The Good: A Heartwarming Tale With a Modicum of Closure
I’m not going to be one of those dreadful people who spoils crucial plot points or ending details in the middle of the body of a review, but I will say that if you’re worried that you’re going to get an experience that leaves you wanting you can cast those fears aside. Murasaki Baby does follow the “Buh wha haaaaappened?” style of storytelling that most artsy independent titles do, but I feel like the story, the journey and the ending are clear enough that you can draw a strong and solid conclusion without being beaten over the head with a blunt script. I found that while I enjoyed the mechanics of games like Limbo, I am more than a little tired of the independent game that leads you on an exceedingly interesting buildup, and then just ends with confusing suddenness all in the name of art.

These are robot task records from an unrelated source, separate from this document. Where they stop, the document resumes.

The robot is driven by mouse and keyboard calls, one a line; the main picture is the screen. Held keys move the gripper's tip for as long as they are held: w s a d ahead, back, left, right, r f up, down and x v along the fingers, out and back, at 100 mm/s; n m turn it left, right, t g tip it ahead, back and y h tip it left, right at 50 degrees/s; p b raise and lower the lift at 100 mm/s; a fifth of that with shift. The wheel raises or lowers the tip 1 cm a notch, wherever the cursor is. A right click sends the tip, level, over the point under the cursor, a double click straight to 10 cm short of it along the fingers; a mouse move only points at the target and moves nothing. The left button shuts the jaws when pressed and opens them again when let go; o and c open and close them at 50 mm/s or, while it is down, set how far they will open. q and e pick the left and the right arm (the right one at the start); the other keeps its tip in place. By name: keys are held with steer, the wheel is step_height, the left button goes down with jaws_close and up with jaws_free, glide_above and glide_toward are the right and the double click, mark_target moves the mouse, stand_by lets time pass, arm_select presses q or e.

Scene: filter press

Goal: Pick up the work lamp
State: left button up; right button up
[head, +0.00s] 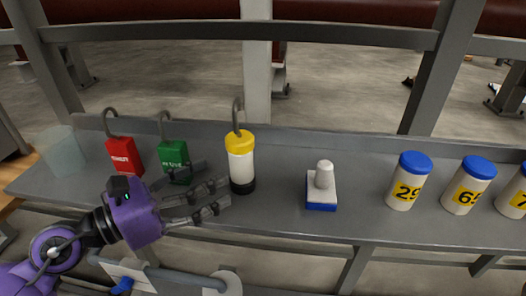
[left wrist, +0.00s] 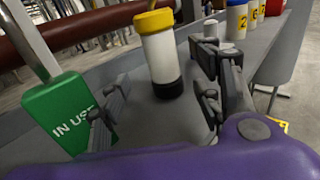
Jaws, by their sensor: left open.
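The work lamp (head: 241,165) stands upright on the grey shelf. It has a yellow cap, a white body, a black base and a grey hook on top. My left gripper (head: 222,196) is open and empty just left of the lamp, its fingers pointing at it. In the left wrist view the lamp (left wrist: 160,55) stands ahead, beyond the open fingers (left wrist: 165,103) and apart from them. My right gripper is not in view.
A green tag (head: 174,156) and a red tag (head: 124,156) stand left of the lamp, the green one close to my gripper. A clear cup (head: 60,152) is at far left. A white-and-blue brush-like block (head: 322,188) and lidded jars (head: 408,182) are right. The shelf (head: 275,180) is clear beside the lamp.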

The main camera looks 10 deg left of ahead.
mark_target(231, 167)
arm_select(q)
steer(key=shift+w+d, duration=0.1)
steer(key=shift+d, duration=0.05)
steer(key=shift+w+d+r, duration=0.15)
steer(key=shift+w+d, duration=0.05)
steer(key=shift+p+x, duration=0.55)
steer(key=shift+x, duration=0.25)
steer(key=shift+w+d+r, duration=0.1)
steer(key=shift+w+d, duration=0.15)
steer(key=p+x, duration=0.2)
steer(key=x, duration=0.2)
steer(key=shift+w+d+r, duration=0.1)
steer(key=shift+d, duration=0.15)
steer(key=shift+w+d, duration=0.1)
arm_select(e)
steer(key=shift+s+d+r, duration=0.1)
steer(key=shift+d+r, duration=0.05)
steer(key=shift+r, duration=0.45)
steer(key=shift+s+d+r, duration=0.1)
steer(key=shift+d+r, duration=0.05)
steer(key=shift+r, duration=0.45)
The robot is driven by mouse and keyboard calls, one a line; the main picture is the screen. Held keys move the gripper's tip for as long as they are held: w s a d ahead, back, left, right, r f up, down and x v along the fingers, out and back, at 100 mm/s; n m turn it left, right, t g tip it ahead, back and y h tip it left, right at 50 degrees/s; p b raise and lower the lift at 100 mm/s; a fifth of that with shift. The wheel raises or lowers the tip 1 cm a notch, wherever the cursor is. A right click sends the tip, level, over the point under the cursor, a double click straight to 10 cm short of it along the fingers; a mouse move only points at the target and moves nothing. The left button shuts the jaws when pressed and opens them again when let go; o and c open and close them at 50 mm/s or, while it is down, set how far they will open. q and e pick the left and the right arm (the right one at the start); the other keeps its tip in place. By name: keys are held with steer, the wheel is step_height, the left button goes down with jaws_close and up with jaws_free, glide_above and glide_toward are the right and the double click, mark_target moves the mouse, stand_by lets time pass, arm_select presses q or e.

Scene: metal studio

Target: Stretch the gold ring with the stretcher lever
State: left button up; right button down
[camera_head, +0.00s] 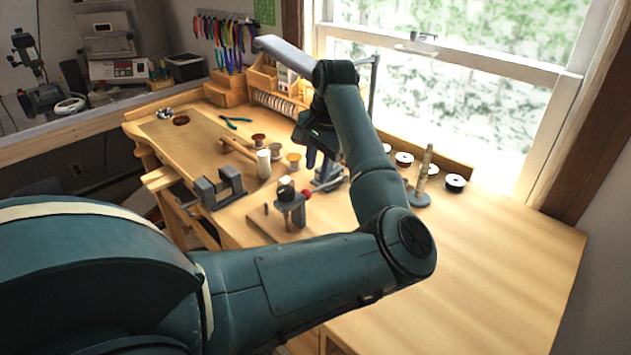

In my novels I like to get whimsical and artsy, but as my editor says “Sometimes you have to have a little closure. After all, it does you no good to weave a beautiful tale if no one understands it.”
From start to finish Murasaki Baby will take you about two hours to beat, if that. You can snag the game for around $15 depending on if you’re Playstation Plus (lower) or not (that amount). I felt it was exceedingly worth the price of entry. Everything, from watching Baby dance an excited jig each time we found a door to the way she proudly breaks off on her own when she finds something she can do all by herself. Everything, from sheltering her from jerks who are trying to break her balloon to protecting her from a well-meaning stalker. Everything, comforting her when the darkness scares her to simply reaching out and letting her know she’s not alone…
You don’t have to be a parent to understand this game, but to love and care for a child certainly enhances the experience. And, I honestly would have paid considerably more for the experience this game delivered.
Murasaki Baby by Ovosonico is exclusive to the Playstation Vita system on the Playstation Network. Do yourself a favor and pick it up; there’s an awful lot to love in this small, lovingly crafted package.